Director: Anthony Mann
Stars: Henry Fonda, Anthony Perkins, Betsy Palmer

What it's about. A black and white Anthony Mann western filmed in VistaVision. Henry Fonda is a middle-aged bounty hunter with a darkly ironic sense of humor. To collect a bounty, he is obligated to hang out in an isolated town where nobody likes him, except for young good guy sheriff Anthony Perkins, preteenaged golly-gosh kid Michel Ray, and Ray's hottie single and unattached thirty-ish mother Betsy Palmer.

It turns out that Fonda was formerly a sheriff himself, and he begrudgingly mentors Perkins, whose naivete would otherwise get him killed. The mutual nemesis of Perkins and Fonda is ne'er do well Neville Brand.

The McGaffey Brothers (Lee Van Cleef and Peter Baldwin) go on a crime spree, and a posse is formed to hunt them town. Perkins is ostensibly its leader, but Brand commandeers it. Because it is a movie, Fonda saves both Perkins and Ray, and captures and jails Van Cleef and Baldwin. Brand gins up a mob to lynch the prisoners. Perkins, backed by Fonda, must confront Brand to tame the lynch mob and make sure that the McGaffeys get a fair trial.

How others will see it. Director Anthony Mann was well respected, as was Henry Fonda and screenwriter Dudley Nichols, three reasons why The Tin Star squeezed out a Best Screenplay Oscar nod and a Best Picture BAFTA nomination. Nonetheless, the movie was only a middling box office success.

Today at imdb.com, the film has 4K user votes, a fairly high number for a 1957 movie. The user rating of 7.4 out of 10 is also respectable, and it is consistent across age and gender demographics. The most-favored user reviews are uniformly positive ("excellent mix of character study and action", "Mann's most underrated western"). The pairing of old hand Fonda with understudy (and future Norman Bates) Perkins is well appreciated.

How I felt about it. My records indicate that I watched and graded The Tin Star some years ago. I have absolutely no memory of having seen the movie before. So, I watched it and completely forgot it.
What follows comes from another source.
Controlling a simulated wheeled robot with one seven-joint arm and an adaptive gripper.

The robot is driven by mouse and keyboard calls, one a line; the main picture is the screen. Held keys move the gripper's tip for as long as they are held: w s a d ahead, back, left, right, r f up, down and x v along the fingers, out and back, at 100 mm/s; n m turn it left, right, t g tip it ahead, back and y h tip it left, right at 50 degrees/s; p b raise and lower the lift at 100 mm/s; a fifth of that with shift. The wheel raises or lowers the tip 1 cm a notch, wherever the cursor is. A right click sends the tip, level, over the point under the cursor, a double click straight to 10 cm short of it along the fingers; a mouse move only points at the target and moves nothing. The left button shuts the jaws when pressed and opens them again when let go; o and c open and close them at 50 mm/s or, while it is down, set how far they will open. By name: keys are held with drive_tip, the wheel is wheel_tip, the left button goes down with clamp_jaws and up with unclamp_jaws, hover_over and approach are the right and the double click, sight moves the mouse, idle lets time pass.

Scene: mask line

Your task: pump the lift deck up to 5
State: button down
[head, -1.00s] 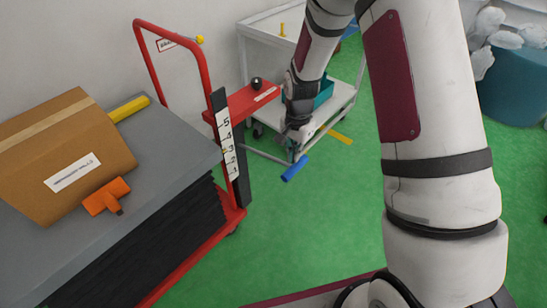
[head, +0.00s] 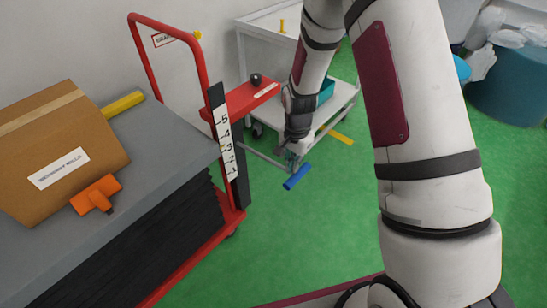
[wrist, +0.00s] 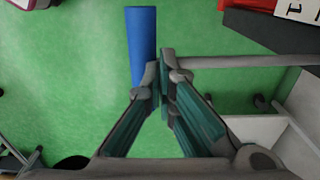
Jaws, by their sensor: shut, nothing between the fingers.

This is surprising, because Anthony Mann westerns are generally memorable, particularly Winchester '73. The reason that The Tin Star is less so probably has to do with the lead, Henry Fonda instead of Mann's previous western leading man, James Stewart. Fonda is more smug than the ever-earnest Stewart, approaching Clint Eastwood's future Man With No Name character. While Fonda can pull it off, and certainly has star power, the truth is that we like Stewart better.

Fonda's character is all-knowing and omnipotent. He can see the future, and has the power to change it. No wonder why Anthony Perkins seeks to hang around him. Who needs a deputy when you have a supernatural being to tell you what happens next, and to bail you out should you get in over your head.

If Fonda's character is too much, the same can be said about Anthony Perkins. We can be sure that Perkins will be courageous and righteous, yet awkward and inexperienced at the same time. This would make him Jimmy Stewart circa-1935, though less compelling, since he is Perkins instead.

The supporting characters complete a western by the numbers. The beautiful fiesty fianceé (Mary Webster) who disapproves of her boyfriend's dangerous vocation. The beautiful thirty-something widow and ranch owner (Betsy Palmer) who, because it is a movie, has no romantic interests for ten years until Fonda shows up. The adorable tyke (Michel Ray) who looks up to gunslinger Fonda, just like the lad in Shane. The lovable and respected curmudgeon (John McIntire). And, of course, the brooding troublemaker who must be stopped (Neville Brand), destined to be shot dead in the final reel. The only suspense is whether it is Perkins or Fonda who sends him six feet under.

Given the pro forma storytelling, no wonder Stewart passed on the project and made Vertigo instead.